Copy, character for character, the lines running from the one with "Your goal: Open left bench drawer" to the one with "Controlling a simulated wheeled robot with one", ends included. Leave out every other line.

Rows about robot tasks
* * *

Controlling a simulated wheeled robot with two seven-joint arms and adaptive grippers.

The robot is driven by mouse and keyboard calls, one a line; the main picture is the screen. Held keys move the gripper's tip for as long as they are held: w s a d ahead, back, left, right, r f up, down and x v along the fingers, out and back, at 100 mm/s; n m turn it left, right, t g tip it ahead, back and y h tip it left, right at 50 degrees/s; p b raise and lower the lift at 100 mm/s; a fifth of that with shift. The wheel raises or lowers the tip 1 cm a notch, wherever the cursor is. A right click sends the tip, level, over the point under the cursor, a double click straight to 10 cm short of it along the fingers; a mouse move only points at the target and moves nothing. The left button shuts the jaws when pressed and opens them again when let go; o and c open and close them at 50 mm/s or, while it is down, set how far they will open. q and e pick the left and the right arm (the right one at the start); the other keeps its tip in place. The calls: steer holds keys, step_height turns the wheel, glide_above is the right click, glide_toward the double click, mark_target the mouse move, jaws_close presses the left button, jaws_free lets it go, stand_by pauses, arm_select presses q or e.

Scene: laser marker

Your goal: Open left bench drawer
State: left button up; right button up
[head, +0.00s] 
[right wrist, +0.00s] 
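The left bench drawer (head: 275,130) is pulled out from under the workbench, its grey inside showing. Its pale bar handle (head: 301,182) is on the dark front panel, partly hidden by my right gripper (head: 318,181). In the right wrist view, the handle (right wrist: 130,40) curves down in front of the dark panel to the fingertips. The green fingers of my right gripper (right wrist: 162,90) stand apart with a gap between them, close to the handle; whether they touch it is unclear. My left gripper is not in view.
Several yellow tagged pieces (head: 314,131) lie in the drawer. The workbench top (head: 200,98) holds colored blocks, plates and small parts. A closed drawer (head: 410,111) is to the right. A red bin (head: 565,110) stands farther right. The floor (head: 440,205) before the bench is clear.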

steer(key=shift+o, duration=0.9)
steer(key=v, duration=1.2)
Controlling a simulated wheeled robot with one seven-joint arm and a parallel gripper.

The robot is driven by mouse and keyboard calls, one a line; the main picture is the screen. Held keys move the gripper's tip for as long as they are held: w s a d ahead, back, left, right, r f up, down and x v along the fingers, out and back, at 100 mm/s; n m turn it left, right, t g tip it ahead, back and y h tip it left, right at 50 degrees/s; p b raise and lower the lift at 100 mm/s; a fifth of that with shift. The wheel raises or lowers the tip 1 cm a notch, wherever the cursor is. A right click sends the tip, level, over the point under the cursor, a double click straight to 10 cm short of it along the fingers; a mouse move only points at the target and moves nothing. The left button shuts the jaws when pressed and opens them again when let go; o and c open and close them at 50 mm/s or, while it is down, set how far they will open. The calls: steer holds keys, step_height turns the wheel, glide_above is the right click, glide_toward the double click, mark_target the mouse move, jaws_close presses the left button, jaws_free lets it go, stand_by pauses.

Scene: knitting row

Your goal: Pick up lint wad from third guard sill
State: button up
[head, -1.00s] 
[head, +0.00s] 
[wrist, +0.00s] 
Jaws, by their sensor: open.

* * *

PROBLEM SOLUTION:
Your goal: Open left bench drawer
State: left button up; right button up
[head, +0.00s] 
[right wrist, +0.00s] 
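The left bench drawer (head: 275,130) is pulled out from under the workbench, its grey inside showing. Its pale bar handle (head: 301,182) is on the dark front panel, partly hidden by my right gripper (head: 318,181). In the right wrist view, the handle (right wrist: 130,40) curves down in front of the dark panel to the fingertips. The green fingers of my right gripper (right wrist: 162,90) stand apart with a gap between them, close to the handle; whether they touch it is unclear. My left gripper is not in view.
Several yellow tagged pieces (head: 314,131) lie in the drawer. The workbench top (head: 200,98) holds colored blocks, plates and small parts. A closed drawer (head: 410,111) is to the right. A red bin (head: 565,110) stands farther right. The floor (head: 440,205) before the bench is clear.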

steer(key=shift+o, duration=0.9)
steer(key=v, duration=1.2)
Controlling a simulated wheeled robot with one seven-joint arm and a parallel gripper.

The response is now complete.